それでも、行けるところまで出てみたが…。
北東からのウネリが、三角波状になっている。
船の揺れが、バタバタしている。
一流し終えたところで「内場に移動しようか」と、宮田さんに声掛けする。
内場の南側のポイントに、入ってみた。
「ベイト反応はあります。鰺かも知れないですね」
現時点では、北東から吹いてくる風が、東から南よりに変わる前にアタリを捕らえたい。
魚探の反応が、海底から広範囲に出ている。
なかなか、アタリが来ない。
流し直しの為に、船を戻そうとした時、宮田さんにアタリが来た。
「何か来ました」
「良い感じで引いているね」
「走りますね。鯖かな」
やがて姿を見せたのは、真鰺だった。
40センチクラスの、良型の真鰺。
「ベイト反応の正体は、鰺やね」
「何かが付いているかも、知れませんね」
瀬周りに出ている反応を、攻めていく。
鰺の他にヒットしてくるのは、オキアジ。
これも、引きは強くて、面白いが…。
風が、徐々に南東に回り始めた。
ウネリが、目線を越え始めた。
「移動しましょうか」
内場の奥に移動する。
東からの風が、南方向から回り込んでくる。
その風に、押されるように流していく。
「来ました。
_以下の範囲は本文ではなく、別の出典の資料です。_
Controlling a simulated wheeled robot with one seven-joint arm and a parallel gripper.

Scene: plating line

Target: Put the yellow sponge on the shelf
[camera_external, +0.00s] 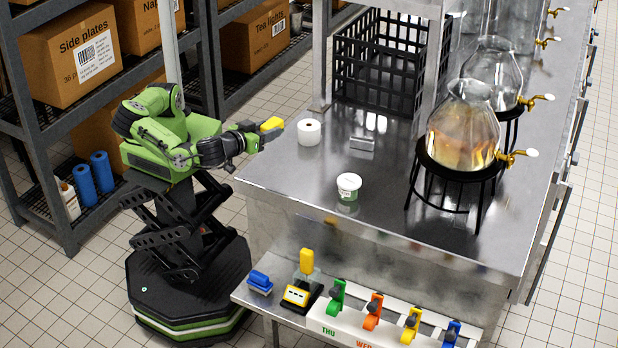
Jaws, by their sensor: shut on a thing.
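The yellow sponge (271,124) is at the tip of my gripper (260,131), in the air near the left edge of the steel counter. My gripper is shut on the sponge. A low shelf (262,306) runs along the front of the counter, below its top. A dark shelf rack (37,130) stands at the left behind my arm. I cannot tell which of the two the task means.
The steel counter (290,178) bears a white roll (309,132), a white tub (348,186), a metal block (362,143), a black crate (385,85) and glass dispensers (463,130).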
引きが良いですよ」
「エソじゃないと良いですね」
ここでも、姿を見せたのは、良型の真鰺。
計測すると、40センチを少し超している。
「40センチ有りますよ」
「これくらい有れば、嬉しいですね」
鰺の連発を期待するが、内場はエソも活発。
元気の良いエソの連発に、笑いが出てくる。
ウネリと風が南よりに変わったところで、引き上げた。